Technology

AI-based software for construction planning

21 October 2018 | By BIM+ staff

Software that uses artificial intelligence (AI) to help plan the best way to construct a building was one of the eye-catching start-ups to exhibit at Digital Construction Week in Excel, east London last week.

Developed by scientists from Stanford University in California, ALICE uses BIM models to automatically provide an array of options to construct the building based on parameters of scope and time, and cost.

In effect it augments the work of a contractor’s planner, says Brandon Young, Alice Technologies head of marketing.

“Working directly with your 3D BIM and using a simple rule-based system, ALICE explores millions of different schedule sequences and gives teams the power to answer “what if?” scenarios and completely reschedule in just minutes,” says Young.

“ALICE leverages human construction knowledge to power its AI engine and trials have shown it is able to reduce costs by about 15%.”

Alice Technologies started up about 12 months and comprises a team of experienced construction managers, software engineers, and computational methods specialists.

The software automatically produces detailed schedules and resource allocations, which accurately estimate the cost and time frame for a project. Users understand the construction process through an interactive visualisation, and can quickly tweak or modify a schedule to reflect the shifting realities of the construction cycle.

Alice Technologies has been working with companies in the US and is in talks with UK companies.
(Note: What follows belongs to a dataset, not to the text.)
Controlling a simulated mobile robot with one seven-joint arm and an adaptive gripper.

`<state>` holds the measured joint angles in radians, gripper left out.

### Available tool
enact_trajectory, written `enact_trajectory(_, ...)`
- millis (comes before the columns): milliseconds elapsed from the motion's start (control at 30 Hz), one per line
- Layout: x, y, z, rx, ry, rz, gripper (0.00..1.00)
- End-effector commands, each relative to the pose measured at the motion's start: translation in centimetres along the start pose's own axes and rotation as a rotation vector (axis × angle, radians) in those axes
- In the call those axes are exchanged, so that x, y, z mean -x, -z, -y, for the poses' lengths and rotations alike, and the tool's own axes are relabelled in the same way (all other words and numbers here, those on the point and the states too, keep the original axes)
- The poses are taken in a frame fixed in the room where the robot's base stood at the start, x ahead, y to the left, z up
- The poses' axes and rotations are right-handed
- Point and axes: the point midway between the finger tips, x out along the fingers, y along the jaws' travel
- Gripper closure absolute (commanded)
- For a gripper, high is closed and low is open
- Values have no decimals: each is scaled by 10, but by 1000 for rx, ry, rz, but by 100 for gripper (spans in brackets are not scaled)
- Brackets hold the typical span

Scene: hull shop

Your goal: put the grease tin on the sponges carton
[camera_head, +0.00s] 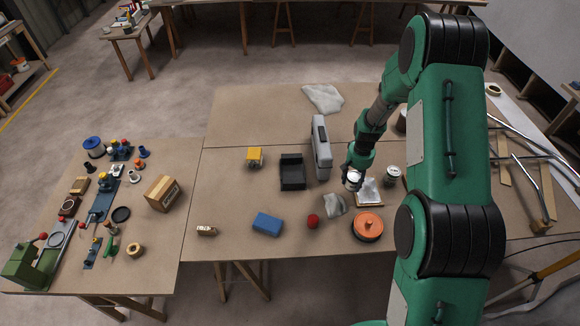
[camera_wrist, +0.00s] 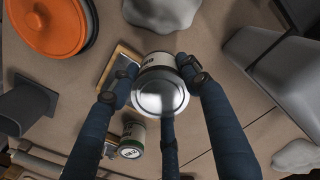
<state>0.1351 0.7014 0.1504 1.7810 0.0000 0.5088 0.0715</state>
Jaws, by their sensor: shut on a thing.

“Combined with our building expertise, ALICE provides the capability to evaluate millions of scheduling options that would take humans exponentially longer to accomplish,” says US-based Ricardo Khan, senior director of innovation at Mortenson Construction.

Design and engineering functions are increasingly being disrupted by AI as generative design is used to automate time consuming tasks, but construction and cost functions have been slower in coming to market.